▶ [Available data]:
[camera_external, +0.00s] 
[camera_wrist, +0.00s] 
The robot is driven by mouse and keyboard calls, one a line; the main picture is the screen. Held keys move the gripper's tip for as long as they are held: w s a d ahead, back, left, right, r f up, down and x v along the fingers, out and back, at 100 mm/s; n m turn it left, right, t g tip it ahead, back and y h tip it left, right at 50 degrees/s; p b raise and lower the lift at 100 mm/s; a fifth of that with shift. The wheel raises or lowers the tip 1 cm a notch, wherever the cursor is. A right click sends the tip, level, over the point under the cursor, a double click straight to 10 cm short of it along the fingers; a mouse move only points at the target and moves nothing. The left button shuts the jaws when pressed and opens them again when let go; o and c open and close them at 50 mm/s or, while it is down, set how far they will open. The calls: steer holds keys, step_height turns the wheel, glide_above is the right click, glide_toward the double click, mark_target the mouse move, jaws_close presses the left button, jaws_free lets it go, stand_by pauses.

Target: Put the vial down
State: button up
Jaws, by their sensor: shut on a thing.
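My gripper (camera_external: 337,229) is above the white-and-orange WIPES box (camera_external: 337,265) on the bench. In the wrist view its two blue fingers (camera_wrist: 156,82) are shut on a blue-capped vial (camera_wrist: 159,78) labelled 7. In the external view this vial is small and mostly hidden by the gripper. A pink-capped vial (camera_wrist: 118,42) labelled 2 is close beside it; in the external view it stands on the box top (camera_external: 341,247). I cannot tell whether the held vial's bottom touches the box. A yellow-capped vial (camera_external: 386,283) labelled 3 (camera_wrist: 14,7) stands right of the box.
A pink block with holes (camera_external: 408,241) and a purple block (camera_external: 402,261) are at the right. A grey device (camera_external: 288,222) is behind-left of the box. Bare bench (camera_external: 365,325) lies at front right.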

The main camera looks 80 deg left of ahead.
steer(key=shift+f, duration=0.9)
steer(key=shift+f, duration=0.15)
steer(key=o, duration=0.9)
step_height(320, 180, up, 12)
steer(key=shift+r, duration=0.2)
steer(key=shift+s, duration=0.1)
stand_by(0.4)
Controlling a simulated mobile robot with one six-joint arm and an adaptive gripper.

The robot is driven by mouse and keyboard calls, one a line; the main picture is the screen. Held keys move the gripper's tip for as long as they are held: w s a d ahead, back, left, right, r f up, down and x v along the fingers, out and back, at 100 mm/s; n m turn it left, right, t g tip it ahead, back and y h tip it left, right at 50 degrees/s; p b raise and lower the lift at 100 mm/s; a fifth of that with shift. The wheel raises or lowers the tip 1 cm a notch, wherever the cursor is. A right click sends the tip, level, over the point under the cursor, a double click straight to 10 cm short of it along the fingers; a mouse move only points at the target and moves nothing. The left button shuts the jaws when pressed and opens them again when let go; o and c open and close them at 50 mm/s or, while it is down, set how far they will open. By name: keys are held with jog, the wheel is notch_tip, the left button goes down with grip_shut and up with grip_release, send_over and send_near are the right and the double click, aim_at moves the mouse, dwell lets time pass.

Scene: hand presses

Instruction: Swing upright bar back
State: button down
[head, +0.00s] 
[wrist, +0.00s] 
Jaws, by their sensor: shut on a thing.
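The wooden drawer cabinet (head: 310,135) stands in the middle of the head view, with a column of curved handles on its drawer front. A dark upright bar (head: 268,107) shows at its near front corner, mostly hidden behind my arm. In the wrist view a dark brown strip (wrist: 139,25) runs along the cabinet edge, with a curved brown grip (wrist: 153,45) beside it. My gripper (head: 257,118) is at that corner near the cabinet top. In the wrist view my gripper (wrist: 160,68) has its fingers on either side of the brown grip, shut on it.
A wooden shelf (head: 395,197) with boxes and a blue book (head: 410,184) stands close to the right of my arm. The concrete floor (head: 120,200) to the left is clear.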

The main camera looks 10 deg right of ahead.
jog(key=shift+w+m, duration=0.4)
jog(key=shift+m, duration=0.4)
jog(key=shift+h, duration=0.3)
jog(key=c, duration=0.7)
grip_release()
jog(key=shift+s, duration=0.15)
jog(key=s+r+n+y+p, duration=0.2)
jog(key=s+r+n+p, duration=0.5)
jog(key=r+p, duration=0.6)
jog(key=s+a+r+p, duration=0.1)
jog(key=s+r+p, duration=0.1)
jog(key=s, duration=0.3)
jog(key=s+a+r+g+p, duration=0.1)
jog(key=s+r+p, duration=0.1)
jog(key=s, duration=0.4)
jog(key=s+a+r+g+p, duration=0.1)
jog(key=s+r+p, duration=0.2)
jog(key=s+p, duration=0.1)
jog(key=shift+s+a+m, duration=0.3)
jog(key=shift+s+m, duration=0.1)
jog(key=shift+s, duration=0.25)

--

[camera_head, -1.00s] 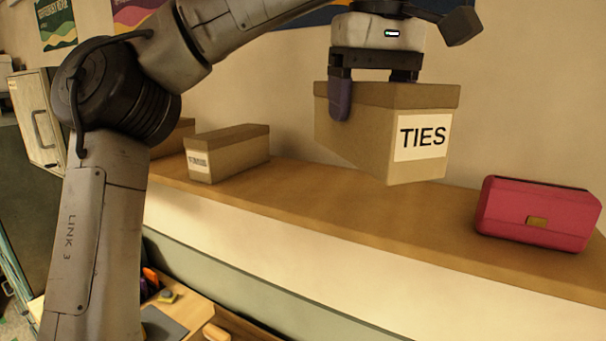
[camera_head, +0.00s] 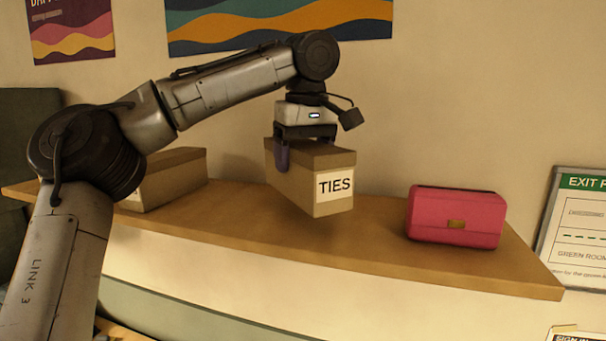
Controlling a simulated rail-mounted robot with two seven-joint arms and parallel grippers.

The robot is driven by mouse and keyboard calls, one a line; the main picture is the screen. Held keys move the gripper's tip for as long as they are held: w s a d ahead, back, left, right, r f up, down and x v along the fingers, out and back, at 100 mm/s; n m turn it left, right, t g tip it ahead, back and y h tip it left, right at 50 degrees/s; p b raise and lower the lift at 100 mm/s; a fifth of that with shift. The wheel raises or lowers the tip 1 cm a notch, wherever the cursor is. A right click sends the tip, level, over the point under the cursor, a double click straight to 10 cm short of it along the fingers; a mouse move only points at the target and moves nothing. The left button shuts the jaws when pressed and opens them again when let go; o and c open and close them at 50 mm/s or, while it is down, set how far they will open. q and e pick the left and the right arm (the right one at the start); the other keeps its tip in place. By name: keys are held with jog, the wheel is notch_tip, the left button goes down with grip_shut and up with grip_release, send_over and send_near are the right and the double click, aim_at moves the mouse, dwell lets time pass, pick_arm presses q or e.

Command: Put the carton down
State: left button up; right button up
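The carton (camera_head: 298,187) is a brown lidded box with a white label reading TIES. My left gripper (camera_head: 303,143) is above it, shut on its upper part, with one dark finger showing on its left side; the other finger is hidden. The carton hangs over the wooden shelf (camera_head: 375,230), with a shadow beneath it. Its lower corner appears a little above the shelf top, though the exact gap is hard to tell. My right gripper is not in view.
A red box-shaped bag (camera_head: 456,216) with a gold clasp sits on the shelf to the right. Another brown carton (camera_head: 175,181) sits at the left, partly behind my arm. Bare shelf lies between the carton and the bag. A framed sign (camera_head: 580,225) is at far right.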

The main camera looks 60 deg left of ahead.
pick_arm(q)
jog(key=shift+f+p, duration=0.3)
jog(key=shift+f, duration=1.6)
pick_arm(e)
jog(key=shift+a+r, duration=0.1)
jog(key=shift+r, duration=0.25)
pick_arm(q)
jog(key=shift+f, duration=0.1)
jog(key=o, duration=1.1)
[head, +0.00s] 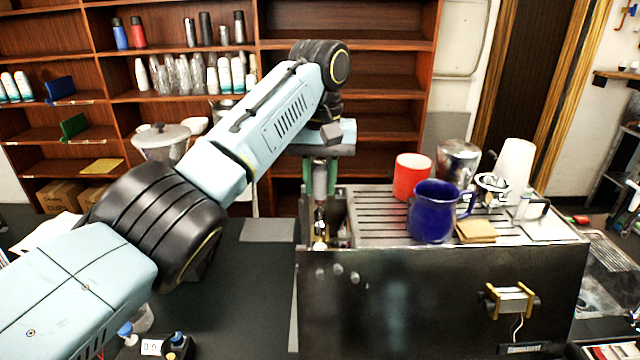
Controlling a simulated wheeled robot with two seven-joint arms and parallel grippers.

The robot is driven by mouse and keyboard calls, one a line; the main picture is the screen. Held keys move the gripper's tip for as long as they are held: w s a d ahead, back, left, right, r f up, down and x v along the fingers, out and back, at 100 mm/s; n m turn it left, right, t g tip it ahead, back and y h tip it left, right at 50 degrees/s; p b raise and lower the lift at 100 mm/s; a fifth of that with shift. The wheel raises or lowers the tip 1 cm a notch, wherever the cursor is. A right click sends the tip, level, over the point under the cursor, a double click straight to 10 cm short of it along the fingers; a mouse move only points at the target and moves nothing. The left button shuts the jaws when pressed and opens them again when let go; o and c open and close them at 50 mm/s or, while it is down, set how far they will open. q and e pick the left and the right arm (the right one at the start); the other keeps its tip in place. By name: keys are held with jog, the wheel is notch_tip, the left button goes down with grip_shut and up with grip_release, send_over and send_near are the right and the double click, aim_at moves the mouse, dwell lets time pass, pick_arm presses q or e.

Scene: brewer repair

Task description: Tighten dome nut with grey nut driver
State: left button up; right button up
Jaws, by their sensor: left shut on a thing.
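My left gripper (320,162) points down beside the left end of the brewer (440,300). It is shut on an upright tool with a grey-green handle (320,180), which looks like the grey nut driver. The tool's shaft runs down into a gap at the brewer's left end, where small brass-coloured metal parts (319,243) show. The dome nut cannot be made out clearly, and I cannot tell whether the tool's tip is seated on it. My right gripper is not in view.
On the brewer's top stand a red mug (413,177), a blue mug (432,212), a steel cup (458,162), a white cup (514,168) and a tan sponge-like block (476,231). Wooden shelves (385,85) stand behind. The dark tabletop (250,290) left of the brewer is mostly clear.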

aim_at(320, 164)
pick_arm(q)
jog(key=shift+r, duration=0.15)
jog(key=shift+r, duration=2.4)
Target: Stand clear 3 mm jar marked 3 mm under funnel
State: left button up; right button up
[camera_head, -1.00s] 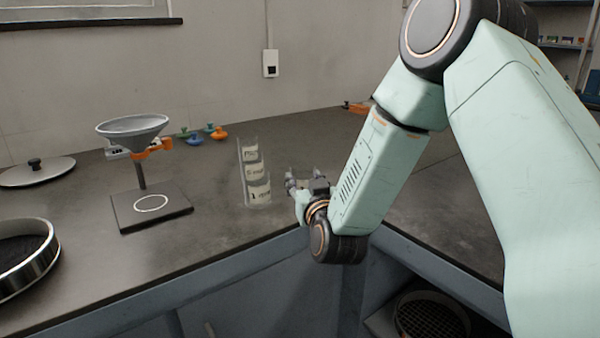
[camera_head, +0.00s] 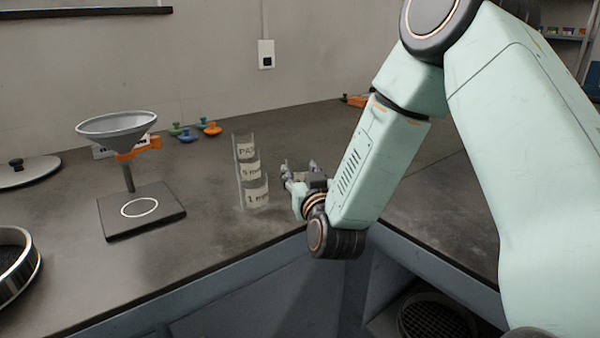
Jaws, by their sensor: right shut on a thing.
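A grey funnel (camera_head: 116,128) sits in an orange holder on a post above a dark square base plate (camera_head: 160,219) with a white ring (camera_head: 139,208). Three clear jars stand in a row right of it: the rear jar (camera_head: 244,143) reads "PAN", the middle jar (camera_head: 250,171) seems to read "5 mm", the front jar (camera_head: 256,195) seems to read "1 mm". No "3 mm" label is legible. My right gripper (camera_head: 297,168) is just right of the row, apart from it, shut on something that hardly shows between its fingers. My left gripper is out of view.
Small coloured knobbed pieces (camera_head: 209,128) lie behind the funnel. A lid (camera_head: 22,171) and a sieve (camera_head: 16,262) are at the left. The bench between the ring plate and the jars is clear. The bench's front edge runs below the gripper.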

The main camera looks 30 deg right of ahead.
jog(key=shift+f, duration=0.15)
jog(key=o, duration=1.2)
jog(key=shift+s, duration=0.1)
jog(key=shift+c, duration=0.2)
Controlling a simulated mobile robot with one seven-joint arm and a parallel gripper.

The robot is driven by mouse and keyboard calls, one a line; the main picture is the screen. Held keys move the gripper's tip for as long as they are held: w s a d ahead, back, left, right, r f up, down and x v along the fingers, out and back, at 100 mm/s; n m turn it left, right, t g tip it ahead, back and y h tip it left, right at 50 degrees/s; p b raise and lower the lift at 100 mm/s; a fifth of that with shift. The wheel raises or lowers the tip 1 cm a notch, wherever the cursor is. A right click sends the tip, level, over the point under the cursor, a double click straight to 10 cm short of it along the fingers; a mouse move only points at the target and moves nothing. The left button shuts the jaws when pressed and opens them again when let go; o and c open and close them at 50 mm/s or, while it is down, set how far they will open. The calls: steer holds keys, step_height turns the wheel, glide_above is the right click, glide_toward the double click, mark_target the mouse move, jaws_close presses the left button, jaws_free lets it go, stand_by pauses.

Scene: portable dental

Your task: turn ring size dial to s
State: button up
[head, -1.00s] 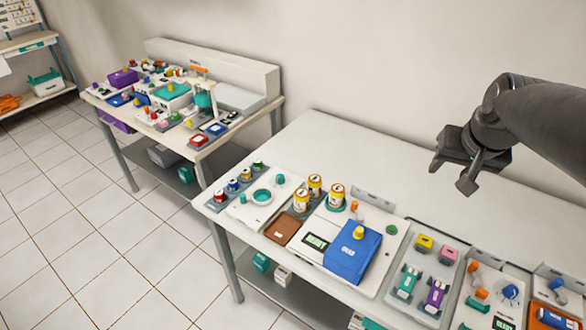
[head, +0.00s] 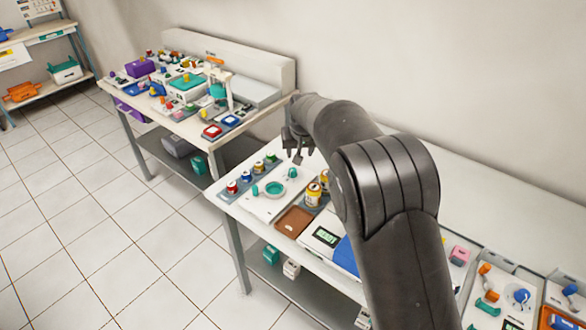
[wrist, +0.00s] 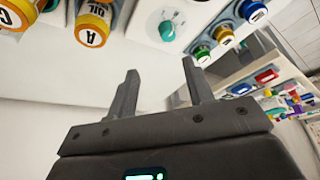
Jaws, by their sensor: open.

▶ [Short task]:
Figure out how many lines of the data above include "joint", then give the number and nothing more.

▶ [Answer to this exercise]:
4